--- EXTRACTED RECORDS ---

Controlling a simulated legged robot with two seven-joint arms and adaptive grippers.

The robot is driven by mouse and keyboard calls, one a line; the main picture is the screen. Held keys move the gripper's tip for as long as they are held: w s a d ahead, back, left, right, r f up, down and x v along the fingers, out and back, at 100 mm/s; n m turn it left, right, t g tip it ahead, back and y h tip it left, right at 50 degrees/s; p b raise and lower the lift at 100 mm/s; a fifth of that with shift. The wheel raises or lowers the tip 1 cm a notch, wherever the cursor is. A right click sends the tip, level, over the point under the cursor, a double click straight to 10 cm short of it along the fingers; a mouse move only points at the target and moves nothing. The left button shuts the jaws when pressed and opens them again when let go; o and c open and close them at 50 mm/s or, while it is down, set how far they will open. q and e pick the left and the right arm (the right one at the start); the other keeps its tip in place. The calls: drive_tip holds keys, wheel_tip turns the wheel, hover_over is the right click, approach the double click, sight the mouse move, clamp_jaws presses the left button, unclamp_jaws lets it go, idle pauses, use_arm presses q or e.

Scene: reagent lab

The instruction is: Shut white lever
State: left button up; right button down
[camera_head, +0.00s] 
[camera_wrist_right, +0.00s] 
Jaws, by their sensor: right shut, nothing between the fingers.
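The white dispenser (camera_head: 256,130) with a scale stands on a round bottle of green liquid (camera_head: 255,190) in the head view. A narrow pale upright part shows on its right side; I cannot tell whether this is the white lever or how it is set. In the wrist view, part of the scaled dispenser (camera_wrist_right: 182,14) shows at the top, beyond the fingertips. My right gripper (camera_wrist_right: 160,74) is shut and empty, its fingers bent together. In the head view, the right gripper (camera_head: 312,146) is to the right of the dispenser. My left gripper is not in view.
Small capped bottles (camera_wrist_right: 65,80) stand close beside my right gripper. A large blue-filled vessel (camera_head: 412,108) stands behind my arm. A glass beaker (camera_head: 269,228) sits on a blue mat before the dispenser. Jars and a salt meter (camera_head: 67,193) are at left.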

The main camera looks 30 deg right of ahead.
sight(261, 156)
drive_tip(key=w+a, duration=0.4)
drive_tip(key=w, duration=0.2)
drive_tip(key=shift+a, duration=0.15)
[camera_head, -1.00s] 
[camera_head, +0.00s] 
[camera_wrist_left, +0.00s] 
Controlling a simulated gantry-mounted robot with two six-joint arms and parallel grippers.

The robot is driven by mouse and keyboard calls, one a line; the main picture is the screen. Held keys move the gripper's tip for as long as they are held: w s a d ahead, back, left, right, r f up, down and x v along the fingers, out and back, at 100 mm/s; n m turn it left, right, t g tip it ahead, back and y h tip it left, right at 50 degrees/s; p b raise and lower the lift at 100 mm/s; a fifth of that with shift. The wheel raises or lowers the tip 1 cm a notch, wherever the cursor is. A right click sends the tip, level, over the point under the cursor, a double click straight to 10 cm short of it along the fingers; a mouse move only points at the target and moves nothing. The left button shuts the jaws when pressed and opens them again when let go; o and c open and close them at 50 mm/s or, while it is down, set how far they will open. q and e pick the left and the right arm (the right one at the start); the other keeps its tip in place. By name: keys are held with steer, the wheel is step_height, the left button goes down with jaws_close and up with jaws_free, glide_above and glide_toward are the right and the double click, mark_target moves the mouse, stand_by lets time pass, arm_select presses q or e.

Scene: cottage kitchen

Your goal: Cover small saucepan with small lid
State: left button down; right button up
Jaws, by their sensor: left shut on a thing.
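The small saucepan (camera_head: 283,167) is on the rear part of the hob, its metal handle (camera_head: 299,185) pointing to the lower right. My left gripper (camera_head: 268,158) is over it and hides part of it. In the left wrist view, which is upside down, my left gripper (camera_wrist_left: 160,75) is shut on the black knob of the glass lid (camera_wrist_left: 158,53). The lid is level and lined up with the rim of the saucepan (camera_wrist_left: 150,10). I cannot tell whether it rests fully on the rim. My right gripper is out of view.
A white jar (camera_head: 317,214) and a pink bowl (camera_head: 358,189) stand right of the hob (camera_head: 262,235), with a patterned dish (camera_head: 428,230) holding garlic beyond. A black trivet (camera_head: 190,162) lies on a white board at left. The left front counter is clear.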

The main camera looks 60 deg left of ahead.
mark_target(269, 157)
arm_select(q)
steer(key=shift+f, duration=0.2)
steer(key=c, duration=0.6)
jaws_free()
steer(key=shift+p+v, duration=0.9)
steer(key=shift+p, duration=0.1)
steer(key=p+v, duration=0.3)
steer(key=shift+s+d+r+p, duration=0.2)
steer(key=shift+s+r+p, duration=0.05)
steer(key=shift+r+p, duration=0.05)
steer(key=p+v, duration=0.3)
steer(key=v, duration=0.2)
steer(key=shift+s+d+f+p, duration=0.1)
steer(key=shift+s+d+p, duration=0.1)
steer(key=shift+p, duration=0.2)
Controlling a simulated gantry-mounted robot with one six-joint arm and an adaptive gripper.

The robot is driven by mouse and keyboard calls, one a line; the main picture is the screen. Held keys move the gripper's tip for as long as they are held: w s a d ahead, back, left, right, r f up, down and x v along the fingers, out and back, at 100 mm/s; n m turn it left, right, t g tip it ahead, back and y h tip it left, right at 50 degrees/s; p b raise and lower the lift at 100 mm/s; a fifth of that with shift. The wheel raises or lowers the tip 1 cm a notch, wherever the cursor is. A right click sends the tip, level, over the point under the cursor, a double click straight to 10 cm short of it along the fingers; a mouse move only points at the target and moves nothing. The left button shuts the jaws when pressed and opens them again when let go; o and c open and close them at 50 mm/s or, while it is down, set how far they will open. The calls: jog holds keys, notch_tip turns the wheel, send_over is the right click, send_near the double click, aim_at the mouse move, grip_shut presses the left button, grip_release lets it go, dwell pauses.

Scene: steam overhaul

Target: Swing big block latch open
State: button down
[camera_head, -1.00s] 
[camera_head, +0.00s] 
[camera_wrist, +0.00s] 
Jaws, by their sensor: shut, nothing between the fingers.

---

:: GOAL OF THE EXERCISE ::
Each line in the entries above that includes the string "State" should be extracted.

:: EXERCISE RESULT ::
State: left button up; right button down
State: left button down; right button up
State: button down

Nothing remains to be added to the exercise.